# START OF Dataset content

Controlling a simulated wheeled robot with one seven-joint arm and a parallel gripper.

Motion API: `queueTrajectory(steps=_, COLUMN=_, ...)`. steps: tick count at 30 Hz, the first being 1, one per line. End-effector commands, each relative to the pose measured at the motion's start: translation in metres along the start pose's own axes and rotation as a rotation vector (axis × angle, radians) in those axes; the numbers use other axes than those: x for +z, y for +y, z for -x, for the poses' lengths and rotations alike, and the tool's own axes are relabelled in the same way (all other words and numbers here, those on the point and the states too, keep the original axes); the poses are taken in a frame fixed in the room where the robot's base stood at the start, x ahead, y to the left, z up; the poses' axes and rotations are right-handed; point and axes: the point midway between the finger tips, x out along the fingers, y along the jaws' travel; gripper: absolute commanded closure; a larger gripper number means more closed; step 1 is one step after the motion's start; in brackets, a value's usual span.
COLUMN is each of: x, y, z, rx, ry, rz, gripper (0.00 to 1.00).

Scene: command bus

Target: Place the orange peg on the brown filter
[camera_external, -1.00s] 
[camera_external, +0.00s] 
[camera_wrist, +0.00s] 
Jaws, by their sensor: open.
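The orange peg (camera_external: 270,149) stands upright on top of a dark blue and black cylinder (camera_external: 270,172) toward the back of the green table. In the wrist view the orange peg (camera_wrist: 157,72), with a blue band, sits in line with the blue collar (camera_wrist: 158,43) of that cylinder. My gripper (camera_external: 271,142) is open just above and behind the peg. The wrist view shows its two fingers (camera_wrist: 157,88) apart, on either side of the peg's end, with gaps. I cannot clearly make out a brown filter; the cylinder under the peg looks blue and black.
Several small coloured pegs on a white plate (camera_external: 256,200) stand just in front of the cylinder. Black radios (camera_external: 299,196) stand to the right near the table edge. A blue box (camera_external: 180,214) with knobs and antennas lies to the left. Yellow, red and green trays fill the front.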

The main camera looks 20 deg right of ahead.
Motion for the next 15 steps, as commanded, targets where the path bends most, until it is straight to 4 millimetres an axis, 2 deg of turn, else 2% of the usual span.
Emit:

# END OF Dataset content

Problem requirements: Type out the full listing again, exactly as given.

Exercise result:
Controlling a simulated wheeled robot with one seven-joint arm and a parallel gripper.

Motion API: `queueTrajectory(steps=_, COLUMN=_, ...)`. steps: tick count at 30 Hz, the first being 1, one per line. End-effector commands, each relative to the pose measured at the motion's start: translation in metres along the start pose's own axes and rotation as a rotation vector (axis × angle, radians) in those axes; the numbers use other axes than those: x for +z, y for +y, z for -x, for the poses' lengths and rotations alike, and the tool's own axes are relabelled in the same way (all other words and numbers here, those on the point and the states too, keep the original axes); the poses are taken in a frame fixed in the room where the robot's base stood at the start, x ahead, y to the left, z up; the poses' axes and rotations are right-handed; point and axes: the point midway between the finger tips, x out along the fingers, y along the jaws' travel; gripper: absolute commanded closure; a larger gripper number means more closed; step 1 is one step after the motion's start; in brackets, a value's usual span.
COLUMN is each of: x, y, z, rx, ry, rz, gripper (0.00 to 1.00).

Scene: command bus

Target: Place the orange peg on the brown filter
[camera_external, -1.00s] 
[camera_external, +0.00s] 
[camera_wrist, +0.00s] 
Jaws, by their sensor: open.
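The orange peg (camera_external: 270,149) stands upright on top of a dark blue and black cylinder (camera_external: 270,172) toward the back of the green table. In the wrist view the orange peg (camera_wrist: 157,72), with a blue band, sits in line with the blue collar (camera_wrist: 158,43) of that cylinder. My gripper (camera_external: 271,142) is open just above and behind the peg. The wrist view shows its two fingers (camera_wrist: 157,88) apart, on either side of the peg's end, with gaps. I cannot clearly make out a brown filter; the cylinder under the peg looks blue and black.
Several small coloured pegs on a white plate (camera_external: 256,200) stand just in front of the cylinder. Black radios (camera_external: 299,196) stand to the right near the table edge. A blue box (camera_external: 180,214) with knobs and antennas lies to the left. Yellow, red and green trays fill the front.

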The main camera looks 20 deg right of ahead.
Motion for the next 15 steps, as commanded, targets where the path bends most, until it is straight to 4 millimetres an axis, 2 deg of turn, else 2% of the usual span.
Emit:

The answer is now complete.